GIVEN PROBLEM → Transcribe only the lines of the listing below from the one holding "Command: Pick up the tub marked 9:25" through the one holding "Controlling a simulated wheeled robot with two", inclusive, without any change.

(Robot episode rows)
______

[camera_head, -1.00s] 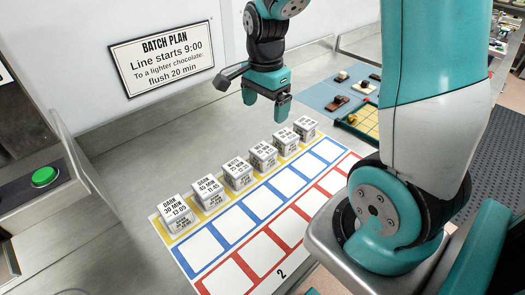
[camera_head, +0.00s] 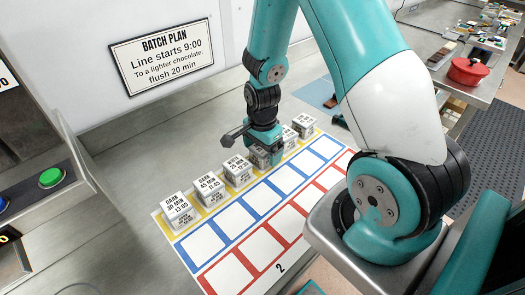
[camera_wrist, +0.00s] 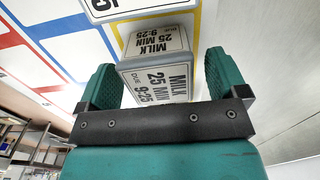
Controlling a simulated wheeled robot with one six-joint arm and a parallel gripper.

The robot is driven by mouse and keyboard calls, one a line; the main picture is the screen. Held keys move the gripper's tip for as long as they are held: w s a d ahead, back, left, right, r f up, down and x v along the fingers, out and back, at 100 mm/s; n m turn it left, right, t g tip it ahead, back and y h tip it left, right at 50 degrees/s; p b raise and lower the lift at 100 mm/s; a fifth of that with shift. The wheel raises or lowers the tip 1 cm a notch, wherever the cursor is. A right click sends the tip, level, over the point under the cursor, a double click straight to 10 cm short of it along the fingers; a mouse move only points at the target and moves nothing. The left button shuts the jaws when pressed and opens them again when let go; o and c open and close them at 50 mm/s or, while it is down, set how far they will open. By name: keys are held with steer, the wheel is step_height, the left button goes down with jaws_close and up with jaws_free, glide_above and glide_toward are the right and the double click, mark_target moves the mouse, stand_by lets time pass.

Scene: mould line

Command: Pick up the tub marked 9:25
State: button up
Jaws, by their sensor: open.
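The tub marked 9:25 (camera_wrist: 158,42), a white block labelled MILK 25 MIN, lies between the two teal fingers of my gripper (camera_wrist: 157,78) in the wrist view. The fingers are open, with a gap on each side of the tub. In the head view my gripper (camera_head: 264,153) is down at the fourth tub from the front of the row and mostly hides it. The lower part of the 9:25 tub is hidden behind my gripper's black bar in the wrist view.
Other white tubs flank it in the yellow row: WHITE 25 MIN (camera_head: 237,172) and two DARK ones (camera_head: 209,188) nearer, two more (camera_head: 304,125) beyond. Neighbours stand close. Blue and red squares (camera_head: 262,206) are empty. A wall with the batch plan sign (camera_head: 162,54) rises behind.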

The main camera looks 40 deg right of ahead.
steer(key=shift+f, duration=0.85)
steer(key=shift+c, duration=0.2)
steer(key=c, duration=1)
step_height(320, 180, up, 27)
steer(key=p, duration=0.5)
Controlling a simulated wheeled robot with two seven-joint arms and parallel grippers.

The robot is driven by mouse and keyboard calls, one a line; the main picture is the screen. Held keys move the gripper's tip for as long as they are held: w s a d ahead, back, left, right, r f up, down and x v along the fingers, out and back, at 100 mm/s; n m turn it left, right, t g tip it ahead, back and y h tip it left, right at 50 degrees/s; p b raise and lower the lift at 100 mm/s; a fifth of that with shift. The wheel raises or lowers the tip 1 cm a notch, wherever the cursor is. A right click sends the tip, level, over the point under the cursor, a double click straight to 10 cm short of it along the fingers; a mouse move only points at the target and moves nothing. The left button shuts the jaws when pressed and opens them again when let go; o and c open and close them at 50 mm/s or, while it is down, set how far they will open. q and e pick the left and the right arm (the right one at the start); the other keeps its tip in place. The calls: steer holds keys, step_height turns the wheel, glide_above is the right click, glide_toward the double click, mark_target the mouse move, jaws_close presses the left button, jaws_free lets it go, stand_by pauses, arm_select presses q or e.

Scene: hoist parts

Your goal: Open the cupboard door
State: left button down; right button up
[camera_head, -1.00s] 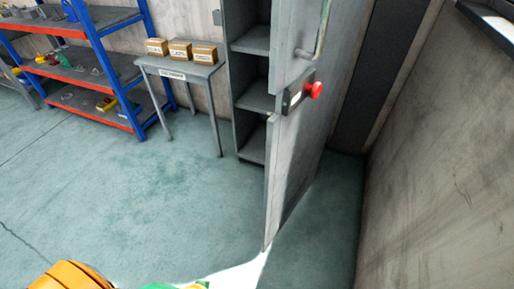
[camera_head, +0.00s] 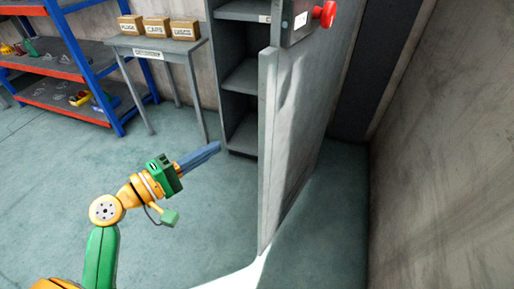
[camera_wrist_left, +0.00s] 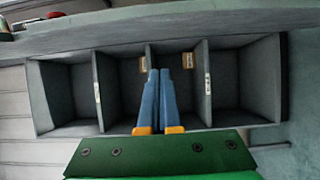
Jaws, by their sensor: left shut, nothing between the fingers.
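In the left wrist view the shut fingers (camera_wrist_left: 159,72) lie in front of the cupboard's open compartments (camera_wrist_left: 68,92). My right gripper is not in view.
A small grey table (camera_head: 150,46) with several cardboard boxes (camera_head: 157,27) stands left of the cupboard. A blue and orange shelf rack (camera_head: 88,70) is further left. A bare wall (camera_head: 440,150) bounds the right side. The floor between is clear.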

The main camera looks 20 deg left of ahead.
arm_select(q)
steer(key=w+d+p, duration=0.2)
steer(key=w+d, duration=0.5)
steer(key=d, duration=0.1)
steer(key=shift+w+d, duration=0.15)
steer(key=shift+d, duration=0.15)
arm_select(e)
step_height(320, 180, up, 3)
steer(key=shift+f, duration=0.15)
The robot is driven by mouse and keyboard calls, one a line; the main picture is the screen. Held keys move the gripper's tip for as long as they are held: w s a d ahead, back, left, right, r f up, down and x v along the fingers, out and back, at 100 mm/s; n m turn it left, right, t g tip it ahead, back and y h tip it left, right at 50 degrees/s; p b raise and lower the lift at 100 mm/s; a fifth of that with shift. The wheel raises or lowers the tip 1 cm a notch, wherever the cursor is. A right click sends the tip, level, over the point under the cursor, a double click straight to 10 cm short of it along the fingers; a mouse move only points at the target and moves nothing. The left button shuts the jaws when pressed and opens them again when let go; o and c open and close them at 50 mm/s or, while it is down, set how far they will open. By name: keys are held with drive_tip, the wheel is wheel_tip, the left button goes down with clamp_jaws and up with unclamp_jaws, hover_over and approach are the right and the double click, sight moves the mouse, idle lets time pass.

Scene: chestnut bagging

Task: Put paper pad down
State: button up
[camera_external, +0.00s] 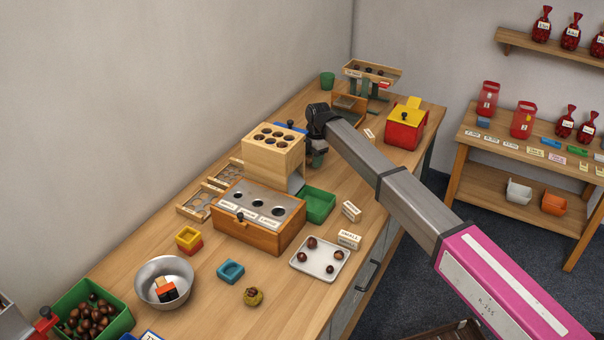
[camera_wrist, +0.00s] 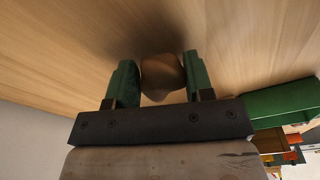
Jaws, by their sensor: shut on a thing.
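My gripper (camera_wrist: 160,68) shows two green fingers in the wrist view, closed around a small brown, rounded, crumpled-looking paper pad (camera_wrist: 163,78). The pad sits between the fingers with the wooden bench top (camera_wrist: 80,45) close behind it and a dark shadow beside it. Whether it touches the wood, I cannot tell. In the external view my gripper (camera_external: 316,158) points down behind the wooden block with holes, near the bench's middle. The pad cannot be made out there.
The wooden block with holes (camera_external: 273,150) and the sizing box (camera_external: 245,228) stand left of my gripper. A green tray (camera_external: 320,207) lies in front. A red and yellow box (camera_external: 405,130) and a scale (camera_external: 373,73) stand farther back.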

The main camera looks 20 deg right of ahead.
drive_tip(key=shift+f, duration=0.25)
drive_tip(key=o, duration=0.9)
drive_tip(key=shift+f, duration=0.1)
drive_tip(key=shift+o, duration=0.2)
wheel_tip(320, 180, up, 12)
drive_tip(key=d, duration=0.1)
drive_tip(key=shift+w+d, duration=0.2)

______

TASK OUTPUT →
Command: Pick up the tub marked 9:25
State: button up
Jaws, by their sensor: open.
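The tub marked 9:25 (camera_wrist: 158,42), a white block labelled MILK 25 MIN, lies between the two teal fingers of my gripper (camera_wrist: 157,78) in the wrist view. The fingers are open, with a gap on each side of the tub. In the head view my gripper (camera_head: 264,153) is down at the fourth tub from the front of the row and mostly hides it. The lower part of the 9:25 tub is hidden behind my gripper's black bar in the wrist view.
Other white tubs flank it in the yellow row: WHITE 25 MIN (camera_head: 237,172) and two DARK ones (camera_head: 209,188) nearer, two more (camera_head: 304,125) beyond. Neighbours stand close. Blue and red squares (camera_head: 262,206) are empty. A wall with the batch plan sign (camera_head: 162,54) rises behind.

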The main camera looks 40 deg right of ahead.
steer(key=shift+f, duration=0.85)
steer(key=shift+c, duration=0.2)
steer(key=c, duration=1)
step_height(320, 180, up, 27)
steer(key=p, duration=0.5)
Controlling a simulated wheeled robot with two seven-joint arms and parallel grippers.

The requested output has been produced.